## Task
Repeat each entry word for word. Leave any images out of the copy.

(Excerpt from a dataset)
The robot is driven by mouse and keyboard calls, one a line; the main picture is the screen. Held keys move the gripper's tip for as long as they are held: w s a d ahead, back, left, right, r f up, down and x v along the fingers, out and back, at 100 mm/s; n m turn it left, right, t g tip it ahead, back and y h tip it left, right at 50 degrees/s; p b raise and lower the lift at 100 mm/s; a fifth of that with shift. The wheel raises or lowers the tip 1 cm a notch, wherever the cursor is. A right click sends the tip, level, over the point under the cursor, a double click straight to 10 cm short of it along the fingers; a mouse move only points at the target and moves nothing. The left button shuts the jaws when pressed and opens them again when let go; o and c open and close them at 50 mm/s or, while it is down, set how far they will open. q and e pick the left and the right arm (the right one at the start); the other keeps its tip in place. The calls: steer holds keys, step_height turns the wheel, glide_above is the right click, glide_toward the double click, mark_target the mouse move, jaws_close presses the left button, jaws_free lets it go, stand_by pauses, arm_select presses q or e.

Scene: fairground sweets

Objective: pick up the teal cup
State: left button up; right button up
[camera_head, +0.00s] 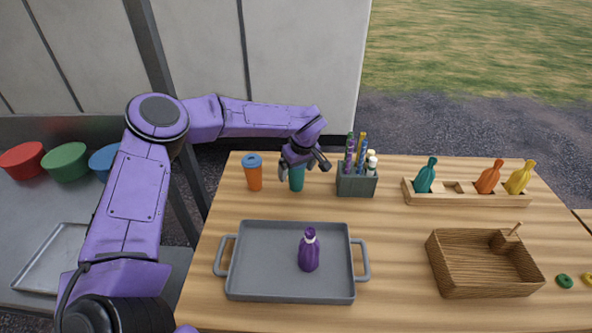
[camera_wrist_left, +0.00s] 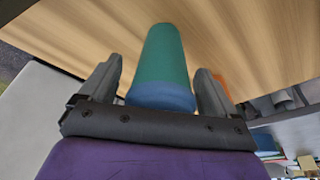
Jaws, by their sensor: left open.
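The teal cup (camera_head: 296,180) stands upright at the back left of the wooden table, and its upper part is hidden behind my left gripper (camera_head: 303,171) in the head view. In the left wrist view the cup (camera_wrist_left: 164,62) lies between the two fingers of the gripper (camera_wrist_left: 158,88), with its blue end toward the palm. The fingers are open, one on each side of the cup, with a visible gap on the left side. My right gripper is not in view.
An orange cup (camera_head: 254,174) with a blue top stands just left. A grey holder (camera_head: 356,184) with pens and bottles stands close on the right. A grey tray (camera_head: 250,290) with a purple bottle (camera_head: 309,252) is in front. A wooden rack (camera_head: 460,199) and basket (camera_head: 455,283) are at the right.

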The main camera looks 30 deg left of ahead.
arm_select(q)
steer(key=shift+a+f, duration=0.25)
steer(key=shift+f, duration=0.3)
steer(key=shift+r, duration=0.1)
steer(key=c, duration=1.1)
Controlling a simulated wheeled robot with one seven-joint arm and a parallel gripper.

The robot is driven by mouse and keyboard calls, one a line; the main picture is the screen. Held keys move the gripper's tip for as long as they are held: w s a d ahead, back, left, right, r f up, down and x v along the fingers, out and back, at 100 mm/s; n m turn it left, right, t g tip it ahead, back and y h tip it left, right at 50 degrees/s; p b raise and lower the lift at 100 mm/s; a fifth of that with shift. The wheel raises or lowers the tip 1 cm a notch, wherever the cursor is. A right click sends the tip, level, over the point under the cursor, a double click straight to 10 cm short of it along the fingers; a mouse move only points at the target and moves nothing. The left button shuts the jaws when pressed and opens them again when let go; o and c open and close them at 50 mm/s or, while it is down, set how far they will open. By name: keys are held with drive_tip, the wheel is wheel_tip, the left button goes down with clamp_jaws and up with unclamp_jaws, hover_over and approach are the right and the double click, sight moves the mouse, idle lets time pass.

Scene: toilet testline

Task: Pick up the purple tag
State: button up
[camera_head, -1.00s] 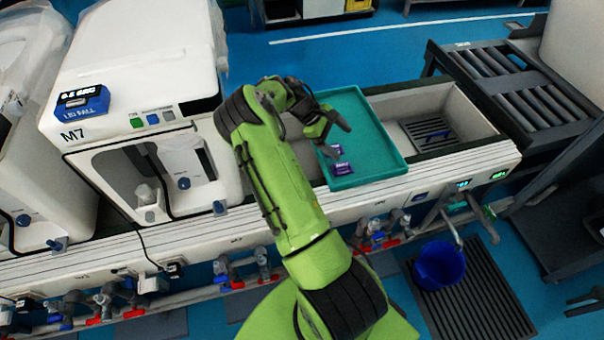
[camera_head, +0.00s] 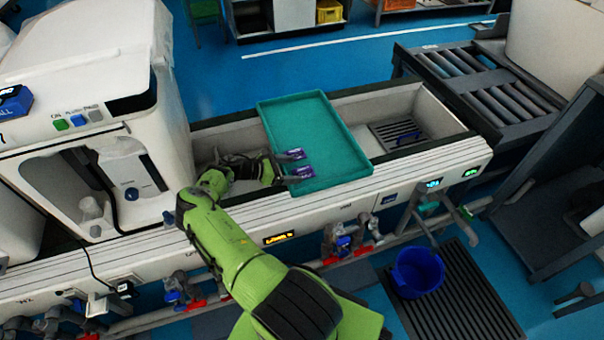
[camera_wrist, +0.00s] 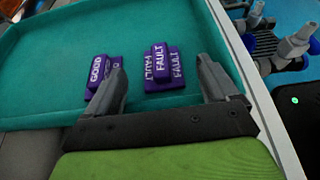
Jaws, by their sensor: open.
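Purple tags lie in two small stacks on the teal tray (camera_head: 325,130), near its front left corner. In the wrist view, the stack marked FAULT (camera_wrist: 160,62) lies ahead of my gripper (camera_wrist: 161,66), between the lines of its two fingers. The stack marked GOOD (camera_wrist: 98,70) lies to the left, partly hidden behind the left finger. In the head view, one stack (camera_head: 297,153) is farther back and another (camera_head: 304,171) nearer. My gripper (camera_head: 292,168) is open and empty, low at the tray's left edge. I cannot tell whether a finger touches a tag.
The tray sits across a white trough, with a basin with a dark grate (camera_head: 398,132) to its right. A white machine (camera_head: 90,110) stands at the left. Pipes and valves (camera_head: 350,240) run along the trough's front. Most of the tray is bare.

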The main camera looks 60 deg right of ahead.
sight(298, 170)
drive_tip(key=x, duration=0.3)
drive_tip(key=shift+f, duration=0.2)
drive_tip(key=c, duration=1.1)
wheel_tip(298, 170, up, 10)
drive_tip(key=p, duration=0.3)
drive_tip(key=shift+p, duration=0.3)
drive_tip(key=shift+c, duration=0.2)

## Written response
The robot is driven by mouse and keyboard calls, one a line; the main picture is the screen. Held keys move the gripper's tip for as long as they are held: w s a d ahead, back, left, right, r f up, down and x v along the fingers, out and back, at 100 mm/s; n m turn it left, right, t g tip it ahead, back and y h tip it left, right at 50 degrees/s; p b raise and lower the lift at 100 mm/s; a fifth of that with shift. The wheel raises or lowers the tip 1 cm a notch, wherever the cursor is. A right click sends the tip, level, over the point under the cursor, a double click straight to 10 cm short of it along the fingers; a mouse move only points at the target and moves nothing. The left button shuts the jaws when pressed and opens them again when let go; o and c open and close them at 50 mm/s or, while it is down, set how far they will open. q and e pick the left and the right arm (the right one at the start); the other keeps its tip in place. The calls: steer holds keys, step_height turns the wheel, glide_above is the right click, glide_toward the double click, mark_target the mouse move, jaws_close presses the left button, jaws_free lets it go, stand_by pauses, arm_select presses q or e.

Scene: fairground sweets

Objective: pick up the teal cup
State: left button up; right button up
[camera_head, +0.00s] 
[camera_wrist_left, +0.00s] 
Jaws, by their sensor: left open.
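The teal cup (camera_head: 296,180) stands upright at the back left of the wooden table, and its upper part is hidden behind my left gripper (camera_head: 303,171) in the head view. In the left wrist view the cup (camera_wrist_left: 164,62) lies between the two fingers of the gripper (camera_wrist_left: 158,88), with its blue end toward the palm. The fingers are open, one on each side of the cup, with a visible gap on the left side. My right gripper is not in view.
An orange cup (camera_head: 254,174) with a blue top stands just left. A grey holder (camera_head: 356,184) with pens and bottles stands close on the right. A grey tray (camera_head: 250,290) with a purple bottle (camera_head: 309,252) is in front. A wooden rack (camera_head: 460,199) and basket (camera_head: 455,283) are at the right.

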The main camera looks 30 deg left of ahead.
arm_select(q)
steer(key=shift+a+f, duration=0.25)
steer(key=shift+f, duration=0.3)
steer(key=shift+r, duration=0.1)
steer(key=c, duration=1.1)
Controlling a simulated wheeled robot with one seven-joint arm and a parallel gripper.

The robot is driven by mouse and keyboard calls, one a line; the main picture is the screen. Held keys move the gripper's tip for as long as they are held: w s a d ahead, back, left, right, r f up, down and x v along the fingers, out and back, at 100 mm/s; n m turn it left, right, t g tip it ahead, back and y h tip it left, right at 50 degrees/s; p b raise and lower the lift at 100 mm/s; a fifth of that with shift. The wheel raises or lowers the tip 1 cm a notch, wherever the cursor is. A right click sends the tip, level, over the point under the cursor, a double click straight to 10 cm short of it along the fingers; a mouse move only points at the target and moves nothing. The left button shuts the jaws when pressed and opens them again when let go; o and c open and close them at 50 mm/s or, while it is down, set how far they will open. By name: keys are held with drive_tip, the wheel is wheel_tip, the left button goes down with clamp_jaws and up with unclamp_jaws, hover_over and approach are the right and the double click, sight moves the mouse, idle lets time pass.

Scene: toilet testline

Task: Pick up the purple tag
State: button up
[camera_head, -1.00s] 
[camera_head, +0.00s] 
[camera_wrist, +0.00s] 
Jaws, by their sensor: open.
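Purple tags lie in two small stacks on the teal tray (camera_head: 325,130), near its front left corner. In the wrist view, the stack marked FAULT (camera_wrist: 160,62) lies ahead of my gripper (camera_wrist: 161,66), between the lines of its two fingers. The stack marked GOOD (camera_wrist: 98,70) lies to the left, partly hidden behind the left finger. In the head view, one stack (camera_head: 297,153) is farther back and another (camera_head: 304,171) nearer. My gripper (camera_head: 292,168) is open and empty, low at the tray's left edge. I cannot tell whether a finger touches a tag.
The tray sits across a white trough, with a basin with a dark grate (camera_head: 398,132) to its right. A white machine (camera_head: 90,110) stands at the left. Pipes and valves (camera_head: 350,240) run along the trough's front. Most of the tray is bare.

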The main camera looks 60 deg right of ahead.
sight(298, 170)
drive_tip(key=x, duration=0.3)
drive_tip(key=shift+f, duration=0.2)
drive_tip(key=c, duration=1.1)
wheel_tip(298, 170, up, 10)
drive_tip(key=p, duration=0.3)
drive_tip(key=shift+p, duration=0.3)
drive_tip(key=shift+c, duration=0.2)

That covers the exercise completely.